From the President's Desk


With COP25 attention to oceans, there is hope for coastal communities


Dr. Ricketts speaking at a COP25 event.

While the 1920s were known as the “Roaring Twenties,” it’s likely that the 2020s will be known as the “Roasting Twenties.” The devastating effects of climate change are all around us, but as we recognize another World Oceans Day we can reflect on one area of considerable success resulting from the COP25 meeting held in Madrid last December; and that success gives me hope for coastal communities like ours.

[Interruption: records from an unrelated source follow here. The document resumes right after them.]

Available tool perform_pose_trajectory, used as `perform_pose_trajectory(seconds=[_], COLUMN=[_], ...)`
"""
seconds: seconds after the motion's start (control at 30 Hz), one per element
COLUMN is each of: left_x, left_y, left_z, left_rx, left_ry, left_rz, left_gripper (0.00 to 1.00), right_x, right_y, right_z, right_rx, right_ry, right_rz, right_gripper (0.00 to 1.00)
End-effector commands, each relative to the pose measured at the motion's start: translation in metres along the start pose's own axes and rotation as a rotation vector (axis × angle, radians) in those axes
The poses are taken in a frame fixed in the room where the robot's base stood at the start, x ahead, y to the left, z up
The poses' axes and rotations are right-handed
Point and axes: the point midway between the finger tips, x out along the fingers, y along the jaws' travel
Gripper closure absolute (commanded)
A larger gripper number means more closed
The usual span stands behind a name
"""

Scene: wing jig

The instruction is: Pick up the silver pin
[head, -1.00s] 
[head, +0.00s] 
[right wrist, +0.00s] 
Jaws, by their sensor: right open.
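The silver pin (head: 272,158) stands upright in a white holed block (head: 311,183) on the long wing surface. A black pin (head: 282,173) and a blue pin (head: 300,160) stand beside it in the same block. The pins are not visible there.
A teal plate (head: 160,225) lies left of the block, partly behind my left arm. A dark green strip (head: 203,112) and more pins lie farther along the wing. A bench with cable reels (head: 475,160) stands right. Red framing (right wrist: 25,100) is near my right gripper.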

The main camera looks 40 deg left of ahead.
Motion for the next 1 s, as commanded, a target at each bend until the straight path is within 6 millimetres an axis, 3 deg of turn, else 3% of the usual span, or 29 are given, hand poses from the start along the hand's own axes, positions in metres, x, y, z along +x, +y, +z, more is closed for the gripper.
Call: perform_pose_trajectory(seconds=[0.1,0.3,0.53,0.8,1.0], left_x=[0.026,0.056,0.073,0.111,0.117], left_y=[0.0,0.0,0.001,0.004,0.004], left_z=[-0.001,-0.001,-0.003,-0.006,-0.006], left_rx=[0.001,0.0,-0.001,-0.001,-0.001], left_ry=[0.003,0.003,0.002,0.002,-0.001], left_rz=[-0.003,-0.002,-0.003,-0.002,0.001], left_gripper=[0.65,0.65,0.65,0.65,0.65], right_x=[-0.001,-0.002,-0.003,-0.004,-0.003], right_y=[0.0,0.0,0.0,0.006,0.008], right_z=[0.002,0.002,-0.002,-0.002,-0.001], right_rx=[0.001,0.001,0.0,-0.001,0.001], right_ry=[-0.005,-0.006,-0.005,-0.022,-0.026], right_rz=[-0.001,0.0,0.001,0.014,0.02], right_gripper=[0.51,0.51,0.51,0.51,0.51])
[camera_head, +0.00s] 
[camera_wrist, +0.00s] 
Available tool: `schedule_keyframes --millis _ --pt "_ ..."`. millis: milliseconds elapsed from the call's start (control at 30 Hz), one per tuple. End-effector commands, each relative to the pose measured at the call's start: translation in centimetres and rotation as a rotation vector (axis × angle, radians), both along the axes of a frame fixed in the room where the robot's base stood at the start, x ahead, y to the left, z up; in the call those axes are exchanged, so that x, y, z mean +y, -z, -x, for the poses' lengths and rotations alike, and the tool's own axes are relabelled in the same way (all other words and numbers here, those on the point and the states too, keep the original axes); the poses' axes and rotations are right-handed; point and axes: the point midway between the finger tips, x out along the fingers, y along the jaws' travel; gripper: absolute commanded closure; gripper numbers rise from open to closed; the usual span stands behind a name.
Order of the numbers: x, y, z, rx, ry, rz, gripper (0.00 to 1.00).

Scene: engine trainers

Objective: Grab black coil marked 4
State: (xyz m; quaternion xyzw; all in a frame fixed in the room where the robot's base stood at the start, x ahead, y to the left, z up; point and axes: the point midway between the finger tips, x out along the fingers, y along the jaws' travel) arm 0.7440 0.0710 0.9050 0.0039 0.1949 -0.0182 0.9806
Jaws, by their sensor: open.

For the first time since the one-word reference to oceans was added to the preamble of the Paris Agreement at COP 21 in 2015, the final COP25 outcomes document contained recognition of the role of oceans in climate change – the oceans-climate change nexus – and highlighted the importance of the ocean as an integral part of the Earth’s climate system. It stated there is a necessity to ensure the integrity of marine and coastal ecosystems in the context of climate change.

The COP25 negotiations have resulted in a clear recognition of the need to incorporate oceans into the core elements of climate change science, mitigation, and adaptation.

While it seems incredible that it has taken this long, it is a breakthrough for the United Nations Framework on Climate Change (UNFCC). The inclusion of these ocean references is the result of many years of hard work to get oceans just recognition in climate change negotiations.

The Global Oceans Forum has organized Ocean Action Days at COP since COP 15 in Copenhagen in 2009 and has spearheaded intense efforts since to build global support to incorporate oceans into the UNFCC.

The effort led to the development of other collaborative oceans initiatives such as Because the Ocean, the Marrakech Partnership, the Ocean Pathway Partnership, and Friends of the Oceans, to name a few.

The number of ocean-related events at COP meetings has grown from one in 2009 to a handful in the last few years, and more than 100 at COP 25. Indeed, under the presidency of Chile, COP 25 was dubbed the Blue COP to ensure that oceans would get just recognition in the formal negotiations.

These efforts were given an enormous boost by the scientific report of the Intergovernmental Panel on Climate Change (IPCC) on oceans and cryosphere, which lays out the scientific evidence for the linkage between oceans and climate change, and highlights the urgency of prioritizing timely, ambitious and coordinated action to address unprecedented and cumulative changes that are occurring in the ocean as a direct result of global warming. Canada’s COP delegation strongly supported the substantive references to oceans in initial drafts of the COP25 document. Other countries concurred, such as Portugal, Japan, Sweden, Chile, and small island developing nations like Fiji, which face obliteration from sea level rise and coral destruction from ocean acidification.

The inclusion of those references in the final text has significant implications for future COP meetings and the upcoming UN Oceans Conference in Lisbon. No longer will this conference, only the second such event, be focused solely on the Sustainable Development Goal 14 (Life below Water), it will also be an essential venue to prepare for ocean-related negotiations at the next COP, set for Glasgow in November 2020.

Also the COP 25 document requests the Chair of the Subsidiary Body for Scientific and Technological Advice (one of two permanent subsidiary bodies to the Convention established by the COP) to convene a dialogue on ocean and climate change to consider how to strengthen mitigation and adaptation action in this context at its next session.

This action is good news for ocean countries like Canada, and especially for Atlantic Canada, given our dependence upon the ocean waters that surround us and the enormous impacts that they have upon our livelihoods and our prosperity. With such incidences increasing due to climate change, we can only hope that the oceans breakthrough at COP25 will lead to stronger efforts to combat climate change and help communities most impacted adapt and build their resilience to the effects of our warming planet. In a year when we have had little to celebrate, perhaps World Oceans Day 2020 is one time we can have hope for a better tomorrow.

Dr. Peter Ricketts
Wolfville, Nova Scotia

Dr. Peter Ricketts is the President and Vice-Chancellor of Acadia University and a professor of Earth and Environmental Science. In December 2019, he chaired a panel called “Ocean Science to Action for Adaptation and Displacement Solutions” at the Oceans Action Day held at the COP 25 in Madrid.